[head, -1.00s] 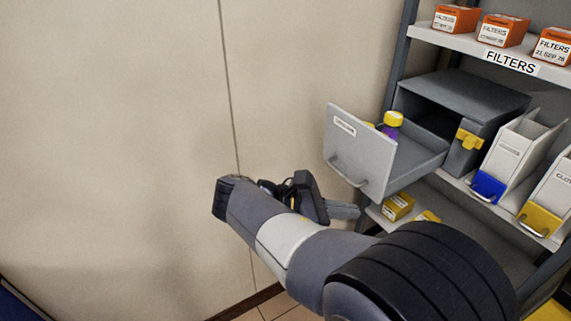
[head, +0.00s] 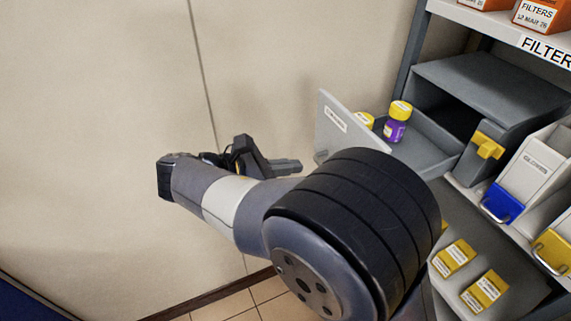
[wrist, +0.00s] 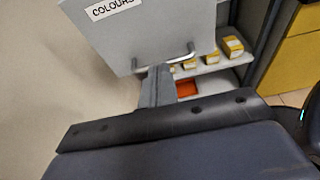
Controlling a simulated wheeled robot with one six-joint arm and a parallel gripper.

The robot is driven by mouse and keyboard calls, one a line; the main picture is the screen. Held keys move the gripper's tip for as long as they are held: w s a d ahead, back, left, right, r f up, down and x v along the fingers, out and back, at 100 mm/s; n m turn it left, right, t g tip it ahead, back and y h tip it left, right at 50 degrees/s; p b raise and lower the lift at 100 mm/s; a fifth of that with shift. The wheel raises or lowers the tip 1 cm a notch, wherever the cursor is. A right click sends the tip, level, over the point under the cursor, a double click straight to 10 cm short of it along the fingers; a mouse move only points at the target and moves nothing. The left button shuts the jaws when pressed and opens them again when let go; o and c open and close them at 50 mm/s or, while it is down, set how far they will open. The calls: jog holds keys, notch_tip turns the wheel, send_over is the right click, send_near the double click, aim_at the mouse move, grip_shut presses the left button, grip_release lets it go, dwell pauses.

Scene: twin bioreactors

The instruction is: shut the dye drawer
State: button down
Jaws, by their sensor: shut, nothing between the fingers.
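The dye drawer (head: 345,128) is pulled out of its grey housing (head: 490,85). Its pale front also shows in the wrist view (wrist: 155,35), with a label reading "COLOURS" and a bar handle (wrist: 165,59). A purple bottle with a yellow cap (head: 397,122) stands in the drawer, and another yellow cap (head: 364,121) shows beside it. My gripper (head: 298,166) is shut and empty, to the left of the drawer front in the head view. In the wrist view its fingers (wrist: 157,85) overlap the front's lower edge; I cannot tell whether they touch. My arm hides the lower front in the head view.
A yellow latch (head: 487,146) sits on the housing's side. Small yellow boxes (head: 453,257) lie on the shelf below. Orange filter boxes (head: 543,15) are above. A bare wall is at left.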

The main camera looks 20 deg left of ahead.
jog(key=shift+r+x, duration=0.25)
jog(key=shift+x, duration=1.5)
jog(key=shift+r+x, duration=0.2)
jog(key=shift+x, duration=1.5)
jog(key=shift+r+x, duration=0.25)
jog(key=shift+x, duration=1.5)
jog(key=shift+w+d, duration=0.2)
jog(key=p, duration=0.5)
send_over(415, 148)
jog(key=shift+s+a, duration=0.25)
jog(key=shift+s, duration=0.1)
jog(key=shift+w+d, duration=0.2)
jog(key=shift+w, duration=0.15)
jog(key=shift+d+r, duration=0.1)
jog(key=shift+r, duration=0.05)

Exercise instructions:
Look at the listing and set down only the lines from its start through the line with "State: button down", word for word and without pictures.

Result for this task:
[head, -1.00s] 
[head, +0.00s] 
[wrist, +0.00s] 
Controlling a simulated wheeled robot with one six-joint arm and a parallel gripper.

The robot is driven by mouse and keyboard calls, one a line; the main picture is the screen. Held keys move the gripper's tip for as long as they are held: w s a d ahead, back, left, right, r f up, down and x v along the fingers, out and back, at 100 mm/s; n m turn it left, right, t g tip it ahead, back and y h tip it left, right at 50 degrees/s; p b raise and lower the lift at 100 mm/s; a fifth of that with shift. The wheel raises or lowers the tip 1 cm a notch, wherever the cursor is. A right click sends the tip, level, over the point under the cursor, a double click straight to 10 cm short of it along the fingers; a mouse move only points at the target and moves nothing. The left button shuts the jaws when pressed and opens them again when let go; o and c open and close them at 50 mm/s or, while it is down, set how far they will open. The calls: jog holds keys, notch_tip turns the wheel, send_over is the right click, send_near the double click, aim_at the mouse move, grip_shut presses the left button, grip_release lets it go, dwell pauses.

Scene: twin bioreactors

The instruction is: shut the dye drawer
State: button down

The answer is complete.